» WHAT YOU SHOULD DO
Can you quote exactly the stretch of lines from the one with "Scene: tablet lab" through the final line of the material, both ends included?

» PROVIDED DATA
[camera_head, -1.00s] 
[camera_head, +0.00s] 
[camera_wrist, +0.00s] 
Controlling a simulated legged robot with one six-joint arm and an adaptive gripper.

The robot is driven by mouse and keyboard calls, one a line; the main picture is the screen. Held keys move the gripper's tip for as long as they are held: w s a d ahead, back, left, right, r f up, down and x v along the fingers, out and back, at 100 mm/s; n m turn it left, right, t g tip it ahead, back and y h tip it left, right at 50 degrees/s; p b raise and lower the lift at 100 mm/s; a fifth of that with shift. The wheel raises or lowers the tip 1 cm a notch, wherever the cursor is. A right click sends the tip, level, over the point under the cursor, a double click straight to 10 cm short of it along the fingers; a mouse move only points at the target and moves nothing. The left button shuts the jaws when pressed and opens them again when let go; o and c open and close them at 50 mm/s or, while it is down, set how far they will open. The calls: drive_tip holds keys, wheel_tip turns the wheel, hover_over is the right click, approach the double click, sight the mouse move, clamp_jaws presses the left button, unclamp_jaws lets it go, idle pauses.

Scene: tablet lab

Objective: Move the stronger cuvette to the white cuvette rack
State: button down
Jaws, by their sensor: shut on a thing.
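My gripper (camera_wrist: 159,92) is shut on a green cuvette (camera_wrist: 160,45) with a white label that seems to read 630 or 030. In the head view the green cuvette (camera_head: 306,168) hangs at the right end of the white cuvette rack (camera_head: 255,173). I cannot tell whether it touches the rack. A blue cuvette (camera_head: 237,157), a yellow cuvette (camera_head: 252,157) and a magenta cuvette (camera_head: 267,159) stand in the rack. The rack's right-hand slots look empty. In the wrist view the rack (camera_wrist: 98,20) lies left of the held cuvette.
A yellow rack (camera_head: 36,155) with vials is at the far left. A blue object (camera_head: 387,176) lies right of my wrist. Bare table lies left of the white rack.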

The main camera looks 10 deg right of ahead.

» RESULT
Scene: tablet lab

Objective: Move the stronger cuvette to the white cuvette rack
State: button down
Jaws, by their sensor: shut on a thing.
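My gripper (camera_wrist: 159,92) is shut on a green cuvette (camera_wrist: 160,45) with a white label that seems to read 630 or 030. In the head view the green cuvette (camera_head: 306,168) hangs at the right end of the white cuvette rack (camera_head: 255,173). I cannot tell whether it touches the rack. A blue cuvette (camera_head: 237,157), a yellow cuvette (camera_head: 252,157) and a magenta cuvette (camera_head: 267,159) stand in the rack. The rack's right-hand slots look empty. In the wrist view the rack (camera_wrist: 98,20) lies left of the held cuvette.
A yellow rack (camera_head: 36,155) with vials is at the far left. A blue object (camera_head: 387,176) lies right of my wrist. Bare table lies left of the white rack.

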The main camera looks 10 deg right of ahead.

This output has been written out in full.